CF 1346C - Spring Cleaning

Rating: 1600
Tags: *special, greedy, sortings
Solve time: 5m 16s
Verified: no

Solution

Problem Understanding

We are given a row of shelves, each holding some number of books. The goal is to reach a state where every shelf has at most k books. We are allowed to modify the configuration using two operations. The first operation is local: we can pick one shelf and remove all its books at a cost x. The second operation is global: we take all books, then redistribute them as evenly as possible across all shelves at a cost y, producing a configuration where values differ by at most one.

The task is to choose a sequence of these operations to minimize total cost while ensuring the final configuration respects the upper bound k.

The key constraint is that n across all test cases is at most 2 * 10^5, so any solution that is quadratic per test case will fail. Even an O(n log n) per test is acceptable only if we aggregate carefully, but repeated simulations of operations or exploring subsets is impossible. We need a solution that reduces each test case to linear or linearithmic work.

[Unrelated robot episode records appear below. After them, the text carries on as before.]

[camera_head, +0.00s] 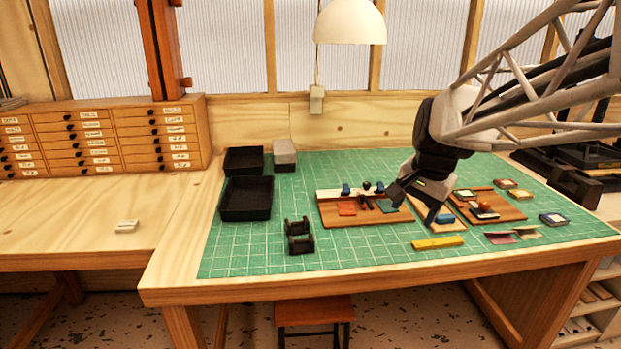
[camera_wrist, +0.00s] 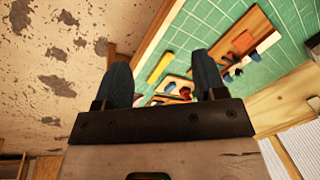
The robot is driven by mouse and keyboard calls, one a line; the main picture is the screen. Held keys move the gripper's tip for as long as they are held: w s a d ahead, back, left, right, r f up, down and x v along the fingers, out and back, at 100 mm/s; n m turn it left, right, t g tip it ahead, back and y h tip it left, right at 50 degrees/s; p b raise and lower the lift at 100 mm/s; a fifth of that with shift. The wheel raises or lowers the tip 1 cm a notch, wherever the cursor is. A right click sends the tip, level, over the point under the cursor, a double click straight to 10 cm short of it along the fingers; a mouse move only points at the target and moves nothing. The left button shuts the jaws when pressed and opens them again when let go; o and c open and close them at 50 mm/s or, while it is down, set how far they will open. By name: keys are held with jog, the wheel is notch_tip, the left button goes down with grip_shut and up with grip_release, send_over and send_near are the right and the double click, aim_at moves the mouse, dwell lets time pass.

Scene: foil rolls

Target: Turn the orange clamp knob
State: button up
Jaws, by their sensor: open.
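A small rounded orange shape (camera_head: 484,207), which looks like the clamp knob, sits on the right-hand wooden board (camera_head: 506,210) in the head view. It is too small to make out its details. My gripper (camera_head: 414,206) is open and empty, to the left of that board and above the boards and mat. In the wrist view the two dark blue fingers (camera_wrist: 160,62) stand wide apart with nothing between them. A flat orange square (camera_head: 347,209) lies on the left-hand board (camera_head: 385,216); it also shows in the wrist view. I cannot clearly pick out the knob there.
A yellow bar (camera_head: 437,242) lies on the green mat (camera_head: 350,250) near the front. A black stand (camera_head: 299,238) and black trays (camera_head: 246,215) are to the left. A narrow middle board holds a blue block (camera_head: 445,219). Small square tins lie at the right.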

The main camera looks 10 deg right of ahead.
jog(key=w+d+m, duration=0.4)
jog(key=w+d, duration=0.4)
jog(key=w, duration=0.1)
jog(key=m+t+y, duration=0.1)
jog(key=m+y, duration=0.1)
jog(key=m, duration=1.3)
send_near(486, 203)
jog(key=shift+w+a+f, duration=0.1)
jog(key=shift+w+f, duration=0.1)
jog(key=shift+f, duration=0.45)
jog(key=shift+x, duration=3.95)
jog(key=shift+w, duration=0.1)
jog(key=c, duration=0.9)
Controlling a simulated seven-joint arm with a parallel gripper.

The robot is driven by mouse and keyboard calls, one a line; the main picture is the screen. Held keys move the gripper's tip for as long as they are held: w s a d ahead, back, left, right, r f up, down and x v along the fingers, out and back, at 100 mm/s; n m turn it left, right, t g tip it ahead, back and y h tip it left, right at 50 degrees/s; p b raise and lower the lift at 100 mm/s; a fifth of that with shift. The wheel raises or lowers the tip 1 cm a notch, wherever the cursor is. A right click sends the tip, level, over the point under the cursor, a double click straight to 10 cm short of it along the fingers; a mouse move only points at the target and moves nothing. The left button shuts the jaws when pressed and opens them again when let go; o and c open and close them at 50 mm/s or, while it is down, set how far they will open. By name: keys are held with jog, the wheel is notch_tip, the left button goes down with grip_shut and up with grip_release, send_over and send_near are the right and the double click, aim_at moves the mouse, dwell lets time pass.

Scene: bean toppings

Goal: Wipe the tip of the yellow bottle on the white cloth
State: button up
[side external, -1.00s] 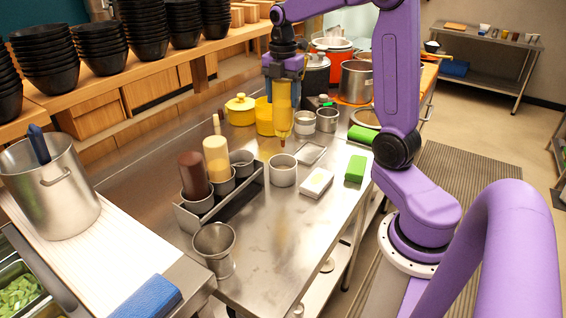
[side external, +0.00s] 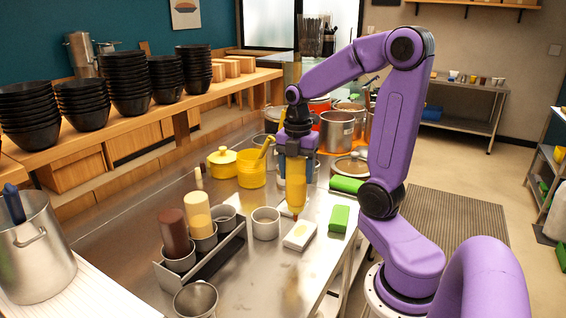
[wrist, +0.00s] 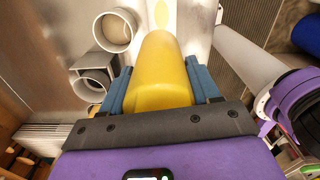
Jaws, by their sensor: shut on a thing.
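The yellow bottle (side external: 296,182) hangs nozzle down in my gripper (side external: 296,160), which is shut on its upper part. Its dark tip is at the far end of the folded white cloth (side external: 299,238); I cannot tell whether it touches. A yellowish mark shows on top of the cloth. In the wrist view the bottle (wrist: 160,75) lies between the blue fingers and hides its own tip. The cloth's yellow mark (wrist: 165,12) shows beyond it at the top edge.
A metal cup (side external: 265,223) stands left of the cloth, and a green block (side external: 339,218) lies to its right. A rack (side external: 225,254) holds a brown bottle (side external: 174,233) and a cream bottle (side external: 197,213). A yellow pot (side external: 222,164) stands behind.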

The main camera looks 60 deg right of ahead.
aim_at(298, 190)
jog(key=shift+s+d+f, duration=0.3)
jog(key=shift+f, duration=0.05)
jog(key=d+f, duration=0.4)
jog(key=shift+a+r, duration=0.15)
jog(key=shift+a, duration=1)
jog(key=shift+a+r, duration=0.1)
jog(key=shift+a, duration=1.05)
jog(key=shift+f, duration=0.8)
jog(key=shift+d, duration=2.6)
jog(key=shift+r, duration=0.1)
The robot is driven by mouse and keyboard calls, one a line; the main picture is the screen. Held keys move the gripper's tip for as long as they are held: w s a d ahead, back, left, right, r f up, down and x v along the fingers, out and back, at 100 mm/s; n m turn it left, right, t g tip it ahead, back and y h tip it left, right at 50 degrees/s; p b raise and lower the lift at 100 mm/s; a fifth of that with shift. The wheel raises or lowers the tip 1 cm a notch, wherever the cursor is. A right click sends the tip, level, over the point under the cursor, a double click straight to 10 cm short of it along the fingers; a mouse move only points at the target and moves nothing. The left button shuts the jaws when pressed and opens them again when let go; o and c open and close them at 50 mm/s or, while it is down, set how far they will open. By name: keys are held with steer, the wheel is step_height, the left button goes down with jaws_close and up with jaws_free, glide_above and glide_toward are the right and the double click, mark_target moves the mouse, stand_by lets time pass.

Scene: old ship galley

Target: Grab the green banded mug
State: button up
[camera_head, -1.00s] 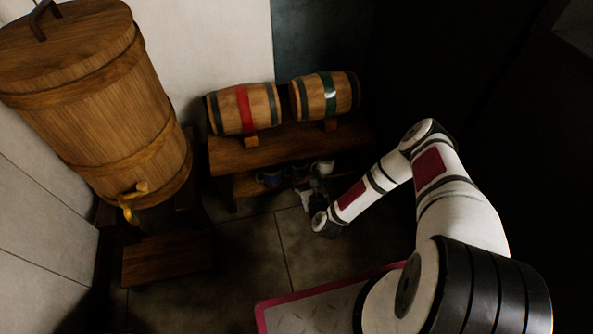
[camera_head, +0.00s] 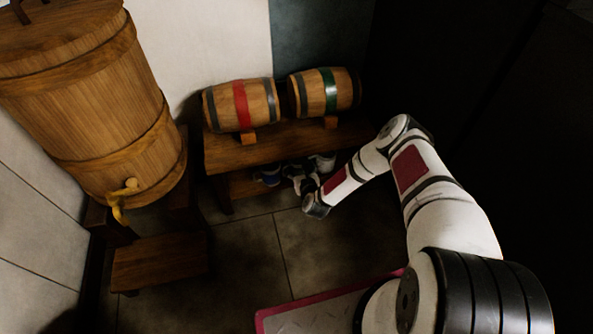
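Mugs stand in shadow on the lower shelf of a wooden bench. A dark bluish mug (camera_head: 268,176) is at the left, and a pale mug (camera_head: 323,161) is at the right. I cannot make out a green band on either. My gripper (camera_head: 299,178) reaches in at the shelf front, between these two mugs in the picture. It hides whatever is behind it. The fingers are small and dark, so I cannot tell whether they are open or touching a mug.
The bench (camera_head: 250,150) carries a red-banded keg (camera_head: 241,104) and a green-banded keg (camera_head: 325,91) above the shelf. A large wooden barrel (camera_head: 95,105) with a yellow tap (camera_head: 122,197) stands left, a low wooden step (camera_head: 160,262) before it. Tiled floor (camera_head: 245,255) is clear.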

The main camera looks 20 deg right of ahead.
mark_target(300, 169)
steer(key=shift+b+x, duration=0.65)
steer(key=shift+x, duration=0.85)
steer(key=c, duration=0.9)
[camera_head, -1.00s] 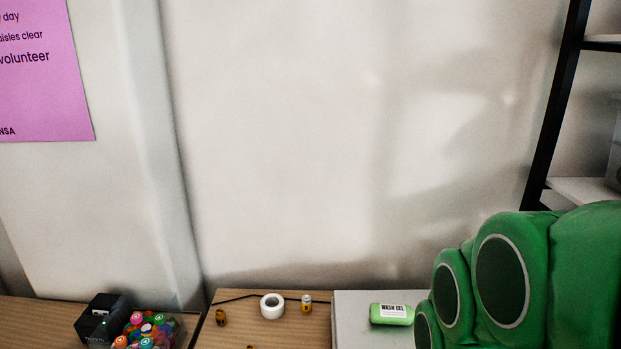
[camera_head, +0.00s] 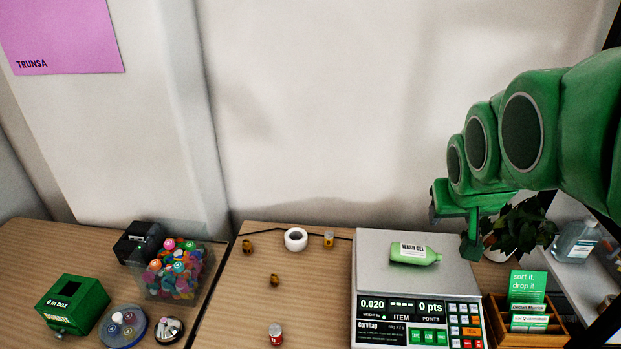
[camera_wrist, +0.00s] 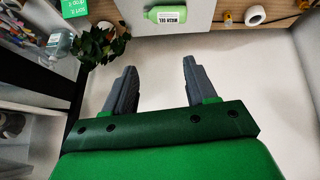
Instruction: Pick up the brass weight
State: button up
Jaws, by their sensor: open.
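My gripper (camera_head: 452,228) is over the right side, near the scale's back right corner and well to the right of both pieces. In the wrist view my gripper (camera_wrist: 160,72) has its fingers apart with nothing between them, facing the wall. A small brass-coloured spot (camera_wrist: 228,18) shows at the top there, too unclear to identify.
A scale (camera_head: 371,268) bears a green wash gel bottle (camera_head: 408,252). A tape roll (camera_head: 295,239), a small yellow-and-silver cylinder (camera_head: 329,240) and a red-and-white one (camera_head: 276,335) stand around the pieces. A clear bin (camera_head: 178,285) of colourful caps is left; a plant (camera_head: 520,229) is right.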

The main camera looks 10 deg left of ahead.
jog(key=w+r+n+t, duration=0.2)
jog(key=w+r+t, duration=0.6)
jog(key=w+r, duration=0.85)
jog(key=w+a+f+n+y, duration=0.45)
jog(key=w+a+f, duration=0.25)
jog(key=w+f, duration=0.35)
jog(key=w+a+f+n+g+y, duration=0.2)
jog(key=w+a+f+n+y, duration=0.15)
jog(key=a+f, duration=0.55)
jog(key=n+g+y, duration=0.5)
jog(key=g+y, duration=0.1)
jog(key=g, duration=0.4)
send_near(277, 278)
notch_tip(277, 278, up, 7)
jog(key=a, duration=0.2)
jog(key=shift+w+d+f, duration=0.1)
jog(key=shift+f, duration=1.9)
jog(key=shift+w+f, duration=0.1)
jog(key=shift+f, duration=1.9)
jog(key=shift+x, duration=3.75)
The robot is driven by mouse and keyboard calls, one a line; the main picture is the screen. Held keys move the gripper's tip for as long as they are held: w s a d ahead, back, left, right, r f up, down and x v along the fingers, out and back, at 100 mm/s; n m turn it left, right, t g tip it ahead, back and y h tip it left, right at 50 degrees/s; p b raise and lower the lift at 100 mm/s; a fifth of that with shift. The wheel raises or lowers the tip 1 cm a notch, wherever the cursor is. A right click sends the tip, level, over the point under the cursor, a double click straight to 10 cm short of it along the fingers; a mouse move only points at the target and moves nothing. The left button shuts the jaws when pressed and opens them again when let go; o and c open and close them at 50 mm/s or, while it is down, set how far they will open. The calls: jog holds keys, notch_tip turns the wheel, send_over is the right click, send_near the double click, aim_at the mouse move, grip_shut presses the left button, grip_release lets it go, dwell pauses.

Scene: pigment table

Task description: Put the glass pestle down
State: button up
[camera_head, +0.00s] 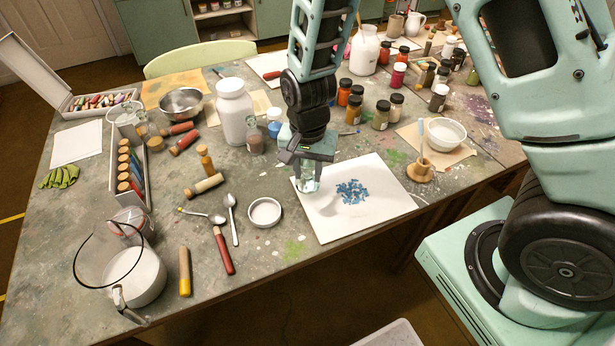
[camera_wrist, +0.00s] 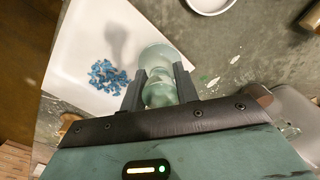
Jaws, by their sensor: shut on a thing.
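My gripper (camera_head: 309,160) is over the left part of a white board (camera_head: 385,203) near the table's front edge. It is shut on the glass pestle (camera_head: 308,184), a pale green, translucent piece with a wide round foot. In the wrist view the pestle (camera_wrist: 157,58) stands out between the two dark fingers (camera_wrist: 158,88), foot away from the palm. A small heap of blue pigment bits (camera_head: 352,191) lies on the board to the right of the pestle. I cannot tell whether the foot touches the board.
A small white dish (camera_head: 265,212), two spoons (camera_head: 233,222) and a red-handled tool (camera_head: 223,252) lie left of the board. A wooden holder (camera_head: 420,171) and a white bowl (camera_head: 446,134) stand to its right. Several jars stand behind. Bare table (camera_head: 265,265) shows in front of the dish.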

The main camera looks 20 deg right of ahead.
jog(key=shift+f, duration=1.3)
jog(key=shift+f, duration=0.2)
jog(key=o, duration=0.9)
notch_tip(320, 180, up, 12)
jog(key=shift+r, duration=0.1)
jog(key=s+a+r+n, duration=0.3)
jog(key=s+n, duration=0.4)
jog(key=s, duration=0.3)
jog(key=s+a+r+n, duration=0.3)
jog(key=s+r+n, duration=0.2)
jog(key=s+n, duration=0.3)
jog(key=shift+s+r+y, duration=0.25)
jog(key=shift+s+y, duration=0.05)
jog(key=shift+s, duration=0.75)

A subtle edge case appears when the global redistribution produces values that still exceed k. In that case, the operation alone is insufficient, so we must combine it with removals. Another tricky situation is when removing a few large shelves is more expensive than doing a global redistribution first, even if redistribution looks wasteful at first glance.

For example, consider a case where most values are slightly above k, but one value is extremely large. A naive approach might always remove the largest element, but sometimes a single global redistribution makes all values small enough, making the expensive removal unnecessary.

Approaches

A brute-force strategy would consider all subsets of shelves to apply the first operation, and for each subset decide whether to apply the second operation before or after. After removing a subset, we would compute whether redistribution is needed and simulate it. This leads to examining 2^n subsets, and even if we restrict to only removing “bad” shelves, the number of combinations is still exponential in the worst case.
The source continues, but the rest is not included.